Carry in your mind an encyclopedia of apt metaphors. We can only really talk to each other in fables, after all. We can only really understand each other by comparing something we’ve witnessed with something the other may have witnessed too. (11/10/13: that other, richer kind of understanding must come some other way–through silence, maybe, or the feel of one heartbeat upon another, or a whole tribe huddling each night around the same big campfire, each of us seeing  its flames, logs, embers, sparks, from our own unique angle, but all of us staring into the same mystery and feeling the same steady warmth.) (2/27/14: in the end, I think, there’s no way–not even silence–to tell the truth about everything/nothing. Even to become the truth doesn’t explain it. Even your desire to explain wrecks any chance of ever doing so. The truth is–maybe–that we already know the truth. We breathe it in and out and in every day, but usually without noticing.)

Until you’ve been hurt yourself, you can’t easily feel compassion for another’s pain.
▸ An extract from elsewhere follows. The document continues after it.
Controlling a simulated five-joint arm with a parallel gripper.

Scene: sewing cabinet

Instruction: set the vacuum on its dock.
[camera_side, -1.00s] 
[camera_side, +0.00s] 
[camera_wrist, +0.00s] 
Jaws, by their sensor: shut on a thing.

Luckily, our lives deal out opportunities for pain as often as they possibly can.

Any moment now, I’ll be dealt my next come-uppance. My next “fierce grace” (Ram Dass). My best–perhaps my only?–teachers are the ones who, time after time, remind me (with a sudden or slow tightening of the handy scarf that circumscribes my throat) of how fragile, how already going and already gone, are the things I cherish most. The only amazing thing here is the way I keep forgetting–the way every loss still takes me by surprise.

The road to Find-Out is scary. The trick of continuing may simply be this: not to be afraid of being afraid. (Props to Franklin Roosevelt for that one.)

Keep penetrating, keep connecting. Go forward. Practice. There’s no contest. There’s no right or wrong way. There’s no failure, no success.There’s not even an ending, at least not one we can readily know about.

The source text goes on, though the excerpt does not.